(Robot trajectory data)
═══
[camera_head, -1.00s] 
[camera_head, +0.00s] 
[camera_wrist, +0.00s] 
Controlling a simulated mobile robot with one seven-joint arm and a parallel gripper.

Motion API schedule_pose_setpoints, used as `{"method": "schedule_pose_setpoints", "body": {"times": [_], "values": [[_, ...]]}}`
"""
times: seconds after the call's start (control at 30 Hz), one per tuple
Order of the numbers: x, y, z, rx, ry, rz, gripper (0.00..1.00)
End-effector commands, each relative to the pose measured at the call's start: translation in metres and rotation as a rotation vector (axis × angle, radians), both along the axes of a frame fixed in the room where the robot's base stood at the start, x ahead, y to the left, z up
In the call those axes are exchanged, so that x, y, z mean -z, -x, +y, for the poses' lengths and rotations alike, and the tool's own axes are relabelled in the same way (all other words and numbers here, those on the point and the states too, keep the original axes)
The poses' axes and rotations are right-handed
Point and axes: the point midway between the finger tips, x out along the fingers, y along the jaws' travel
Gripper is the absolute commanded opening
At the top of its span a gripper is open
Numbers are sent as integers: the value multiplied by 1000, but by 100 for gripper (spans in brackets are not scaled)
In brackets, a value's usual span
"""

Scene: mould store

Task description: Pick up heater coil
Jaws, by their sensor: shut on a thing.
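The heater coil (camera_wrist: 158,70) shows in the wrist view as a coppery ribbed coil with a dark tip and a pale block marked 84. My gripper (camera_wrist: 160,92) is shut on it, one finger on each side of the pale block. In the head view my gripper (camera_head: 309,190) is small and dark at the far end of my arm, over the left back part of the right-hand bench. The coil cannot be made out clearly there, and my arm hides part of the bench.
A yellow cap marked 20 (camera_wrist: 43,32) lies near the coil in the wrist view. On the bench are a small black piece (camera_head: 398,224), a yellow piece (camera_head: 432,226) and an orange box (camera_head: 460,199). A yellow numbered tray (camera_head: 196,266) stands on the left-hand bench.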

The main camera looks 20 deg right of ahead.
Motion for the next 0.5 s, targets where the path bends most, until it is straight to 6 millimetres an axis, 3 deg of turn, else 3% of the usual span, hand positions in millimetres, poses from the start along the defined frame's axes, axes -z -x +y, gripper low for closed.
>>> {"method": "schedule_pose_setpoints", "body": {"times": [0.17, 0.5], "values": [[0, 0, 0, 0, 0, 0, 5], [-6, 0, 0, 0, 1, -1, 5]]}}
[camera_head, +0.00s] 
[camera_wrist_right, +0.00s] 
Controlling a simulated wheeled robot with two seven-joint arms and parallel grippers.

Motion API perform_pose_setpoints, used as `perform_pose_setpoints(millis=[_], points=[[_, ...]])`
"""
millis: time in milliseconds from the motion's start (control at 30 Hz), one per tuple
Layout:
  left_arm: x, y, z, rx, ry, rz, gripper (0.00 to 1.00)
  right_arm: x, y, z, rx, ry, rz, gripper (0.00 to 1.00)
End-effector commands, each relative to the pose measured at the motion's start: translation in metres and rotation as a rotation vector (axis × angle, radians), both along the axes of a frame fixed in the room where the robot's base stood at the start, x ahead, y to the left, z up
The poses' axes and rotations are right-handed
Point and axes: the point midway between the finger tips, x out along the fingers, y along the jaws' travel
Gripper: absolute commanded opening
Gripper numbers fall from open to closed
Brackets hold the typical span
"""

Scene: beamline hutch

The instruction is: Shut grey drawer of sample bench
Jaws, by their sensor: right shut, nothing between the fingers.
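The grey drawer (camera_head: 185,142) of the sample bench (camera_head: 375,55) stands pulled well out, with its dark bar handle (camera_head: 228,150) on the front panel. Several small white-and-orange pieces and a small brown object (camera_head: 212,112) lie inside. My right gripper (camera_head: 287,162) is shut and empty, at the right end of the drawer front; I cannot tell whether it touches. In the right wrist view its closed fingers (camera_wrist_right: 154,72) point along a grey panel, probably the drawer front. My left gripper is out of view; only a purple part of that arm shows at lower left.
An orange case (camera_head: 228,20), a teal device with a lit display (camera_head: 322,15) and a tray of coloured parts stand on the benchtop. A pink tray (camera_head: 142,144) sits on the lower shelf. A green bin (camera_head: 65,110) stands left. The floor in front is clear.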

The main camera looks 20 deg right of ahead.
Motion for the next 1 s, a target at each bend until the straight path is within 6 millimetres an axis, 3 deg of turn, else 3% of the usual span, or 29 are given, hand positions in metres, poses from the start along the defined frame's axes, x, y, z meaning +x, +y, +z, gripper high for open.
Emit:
═══
● **PROBLEM STATEMENT**:
Repeat all the entries word for word.

● **ANSWER TO THIS EXERCISE**:
[camera_head, -1.00s] 
[camera_head, +0.00s] 
[camera_wrist, +0.00s] 
Controlling a simulated mobile robot with one seven-joint arm and a parallel gripper.

Motion API schedule_pose_setpoints, used as `{"method": "schedule_pose_setpoints", "body": {"times": [_], "values": [[_, ...]]}}`
"""
times: seconds after the call's start (control at 30 Hz), one per tuple
Order of the numbers: x, y, z, rx, ry, rz, gripper (0.00..1.00)
End-effector commands, each relative to the pose measured at the call's start: translation in metres and rotation as a rotation vector (axis × angle, radians), both along the axes of a frame fixed in the room where the robot's base stood at the start, x ahead, y to the left, z up
In the call those axes are exchanged, so that x, y, z mean -z, -x, +y, for the poses' lengths and rotations alike, and the tool's own axes are relabelled in the same way (all other words and numbers here, those on the point and the states too, keep the original axes)
The poses' axes and rotations are right-handed
Point and axes: the point midway between the finger tips, x out along the fingers, y along the jaws' travel
Gripper is the absolute commanded opening
At the top of its span a gripper is open
Numbers are sent as integers: the value multiplied by 1000, but by 100 for gripper (spans in brackets are not scaled)
In brackets, a value's usual span
"""

Scene: mould store

Task description: Pick up heater coil
Jaws, by their sensor: shut on a thing.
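The heater coil (camera_wrist: 158,70) shows in the wrist view as a coppery ribbed coil with a dark tip and a pale block marked 84. My gripper (camera_wrist: 160,92) is shut on it, one finger on each side of the pale block. In the head view my gripper (camera_head: 309,190) is small and dark at the far end of my arm, over the left back part of the right-hand bench. The coil cannot be made out clearly there, and my arm hides part of the bench.
A yellow cap marked 20 (camera_wrist: 43,32) lies near the coil in the wrist view. On the bench are a small black piece (camera_head: 398,224), a yellow piece (camera_head: 432,226) and an orange box (camera_head: 460,199). A yellow numbered tray (camera_head: 196,266) stands on the left-hand bench.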

The main camera looks 20 deg right of ahead.
Motion for the next 0.5 s, targets where the path bends most, until it is straight to 6 millimetres an axis, 3 deg of turn, else 3% of the usual span, hand positions in millimetres, poses from the start along the defined frame's axes, axes -z -x +y, gripper low for closed.
>>> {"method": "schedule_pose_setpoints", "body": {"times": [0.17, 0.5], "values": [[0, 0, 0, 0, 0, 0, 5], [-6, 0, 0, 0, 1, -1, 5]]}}
[camera_head, +0.00s] 
[camera_wrist_right, +0.00s] 
Controlling a simulated wheeled robot with two seven-joint arms and parallel grippers.

Motion API perform_pose_setpoints, used as `perform_pose_setpoints(millis=[_], points=[[_, ...]])`
"""
millis: time in milliseconds from the motion's start (control at 30 Hz), one per tuple
Layout:
  left_arm: x, y, z, rx, ry, rz, gripper (0.00 to 1.00)
  right_arm: x, y, z, rx, ry, rz, gripper (0.00 to 1.00)
End-effector commands, each relative to the pose measured at the motion's start: translation in metres and rotation as a rotation vector (axis × angle, radians), both along the axes of a frame fixed in the room where the robot's base stood at the start, x ahead, y to the left, z up
The poses' axes and rotations are right-handed
Point and axes: the point midway between the finger tips, x out along the fingers, y along the jaws' travel
Gripper: absolute commanded opening
Gripper numbers fall from open to closed
Brackets hold the typical span
"""

Scene: beamline hutch

The instruction is: Shut grey drawer of sample bench
Jaws, by their sensor: right shut, nothing between the fingers.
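The grey drawer (camera_head: 185,142) of the sample bench (camera_head: 375,55) stands pulled well out, with its dark bar handle (camera_head: 228,150) on the front panel. Several small white-and-orange pieces and a small brown object (camera_head: 212,112) lie inside. My right gripper (camera_head: 287,162) is shut and empty, at the right end of the drawer front; I cannot tell whether it touches. In the right wrist view its closed fingers (camera_wrist_right: 154,72) point along a grey panel, probably the drawer front. My left gripper is out of view; only a purple part of that arm shows at lower left.
An orange case (camera_head: 228,20), a teal device with a lit display (camera_head: 322,15) and a tray of coloured parts stand on the benchtop. A pink tray (camera_head: 142,144) sits on the lower shelf. A green bin (camera_head: 65,110) stands left. The floor in front is clear.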

The main camera looks 20 deg right of ahead.
Motion for the next 1 s, a target at each bend until the straight path is within 6 millimetres an axis, 3 deg of turn, else 3% of the usual span, or 29 are given, hand positions in metres, poses from the start along the defined frame's axes, x, y, z meaning +x, +y, +z, gripper high for open.
Emit:

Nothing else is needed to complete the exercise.